Tuesday, January 9, 2007

resist voluntary squalor


"Though they go mad they shall be sane,
Though they sink through the sea they shall rise again;
Though lovers be lost love shall not;
and death shall have no dominion."

~ Dylan Thomas, And Death Shall Have No Dominion


Though I move among all of you, chatting with you, serving you, sipping coffee, and doing the normal day’s commerce, my open gashes are invisible to all. It is a tangible perplexity I have known before, in rare instances, that I pursue a normalcy albeit in the form of some eviscerated animal. Indeed, this is self-perceived, otherwise the responses in employment, cafés, post offices, and shops would be entirely different than the usual cordialities. Nonetheless, emotional wounds can cause a sense so pervasive as to debilitate. Or, at least to feel as if this is really so.

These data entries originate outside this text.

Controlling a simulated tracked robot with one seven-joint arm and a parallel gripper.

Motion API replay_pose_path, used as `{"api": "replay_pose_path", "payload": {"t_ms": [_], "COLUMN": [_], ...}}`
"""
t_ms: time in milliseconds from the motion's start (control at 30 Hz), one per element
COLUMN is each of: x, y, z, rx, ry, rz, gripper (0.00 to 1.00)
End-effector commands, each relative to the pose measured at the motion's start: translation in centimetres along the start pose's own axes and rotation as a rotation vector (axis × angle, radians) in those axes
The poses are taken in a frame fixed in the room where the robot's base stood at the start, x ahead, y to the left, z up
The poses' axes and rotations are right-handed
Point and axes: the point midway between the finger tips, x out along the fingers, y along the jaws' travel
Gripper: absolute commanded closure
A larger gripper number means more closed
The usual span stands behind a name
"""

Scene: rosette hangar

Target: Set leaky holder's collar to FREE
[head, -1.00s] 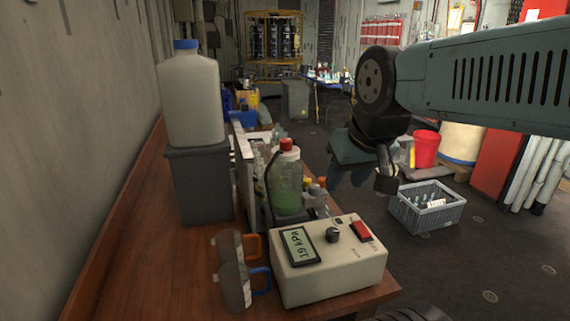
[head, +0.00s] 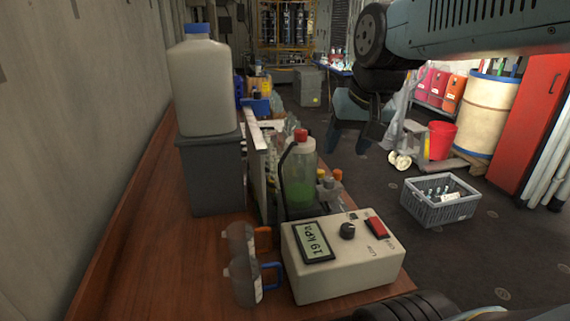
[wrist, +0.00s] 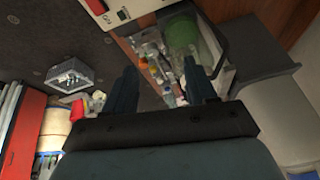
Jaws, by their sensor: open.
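A cluster of small holders or fittings (head: 328,184) stands on the bench just right of a clear bottle of green liquid (head: 299,190). Orange, yellowish and grey tops show among them. The cluster also shows in the wrist view (wrist: 150,66), beyond and between my fingers, with the green bottle (wrist: 182,34) above it. Which holder leaks, and any collar setting or FREE mark, is too small to tell. My gripper (head: 350,132) hangs above and behind the cluster in the head view. In the wrist view its two fingers (wrist: 160,82) are apart with nothing between them.
A cream pump box (head: 340,268) with a 19 kPa display and red switch stands at the bench's near end. Two clear jugs (head: 243,262) stand left of it. A white-grey jerrycan (head: 200,85) stands on a grey bin (head: 212,180). A grey crate (head: 440,205) sits on open floor.

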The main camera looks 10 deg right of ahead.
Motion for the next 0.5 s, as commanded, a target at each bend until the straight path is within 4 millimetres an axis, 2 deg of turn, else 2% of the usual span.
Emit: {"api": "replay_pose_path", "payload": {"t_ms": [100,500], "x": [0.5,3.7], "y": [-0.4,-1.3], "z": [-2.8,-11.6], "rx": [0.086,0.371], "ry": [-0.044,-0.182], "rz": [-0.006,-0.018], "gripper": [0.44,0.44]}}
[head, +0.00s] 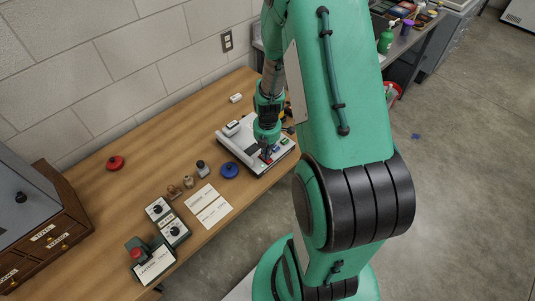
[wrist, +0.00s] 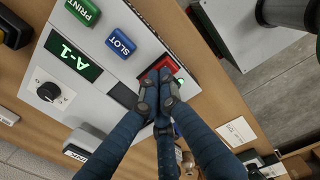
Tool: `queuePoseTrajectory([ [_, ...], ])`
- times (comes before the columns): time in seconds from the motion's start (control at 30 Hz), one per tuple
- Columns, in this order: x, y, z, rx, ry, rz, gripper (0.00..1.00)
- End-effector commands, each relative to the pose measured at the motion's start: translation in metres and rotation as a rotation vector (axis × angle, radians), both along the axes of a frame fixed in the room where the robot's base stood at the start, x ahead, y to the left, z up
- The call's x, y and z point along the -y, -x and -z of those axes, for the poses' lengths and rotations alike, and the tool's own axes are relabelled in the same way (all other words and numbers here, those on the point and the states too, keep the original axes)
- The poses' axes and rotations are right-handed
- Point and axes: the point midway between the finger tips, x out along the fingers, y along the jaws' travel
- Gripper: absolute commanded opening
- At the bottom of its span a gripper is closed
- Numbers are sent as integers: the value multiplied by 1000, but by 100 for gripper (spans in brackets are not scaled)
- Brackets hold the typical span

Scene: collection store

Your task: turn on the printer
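The printer (head: 239,151) is a white box with a sloped panel on the wooden table. In the wrist view its panel (wrist: 120,62) carries a green PRINT button (wrist: 83,11), a blue SLOT button (wrist: 120,46), a dark window reading A-1 (wrist: 73,57) and a black knob (wrist: 48,91). A red switch (wrist: 174,66) sits at the panel's edge with a small green patch beside it. My gripper (wrist: 159,82) is shut and empty, its fingertips at the red switch and partly covering it. I cannot tell whether they touch it. In the head view my gripper (head: 266,153) points down over the printer.
A blue round object (head: 229,170), paper sheets (head: 209,206) and small dial boxes (head: 166,222) lie left of the printer. A red knob-like object (head: 115,162) lies farther left, near a wooden drawer cabinet (head: 48,237). Bare tabletop lies behind them.

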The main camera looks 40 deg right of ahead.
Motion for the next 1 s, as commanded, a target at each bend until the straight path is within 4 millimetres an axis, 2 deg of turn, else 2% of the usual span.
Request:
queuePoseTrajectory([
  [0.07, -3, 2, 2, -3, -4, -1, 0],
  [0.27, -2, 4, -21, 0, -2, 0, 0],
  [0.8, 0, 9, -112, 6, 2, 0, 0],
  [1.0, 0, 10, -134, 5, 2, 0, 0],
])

Surely, I have enough presence of mind to draw contrasts between the actual and the unreal. That is among the fringe benefits of gainful employment. No matter how I am feeling, I know what is required of me, and how to make the best connections between what is needed and what to provide. It is an undersold skill, and I’ve seen myself capable of such acute performance in the midst of harrowing grief and desolation. And yet, even now- as then- I count it a blessing that I have refused to opt for the cowardice of frivolous amnesia and willful squalor. Rather than slink away, I am engaging the battle to decimate the cumulative pain-body. Non-dealing is no way to deal. Even with the rawness exposed, I could never imagine squalor to be an option. Hardship indicates that sights must be set higher, not lower. Even the depths of crepuscular valleys can reveal gratitudes. One such unwitting blessing is the flat refusal to embrace insensitivity. Feeling wretched may run its temporal course, but it certainly does not imply a choice in favor of wretchedness.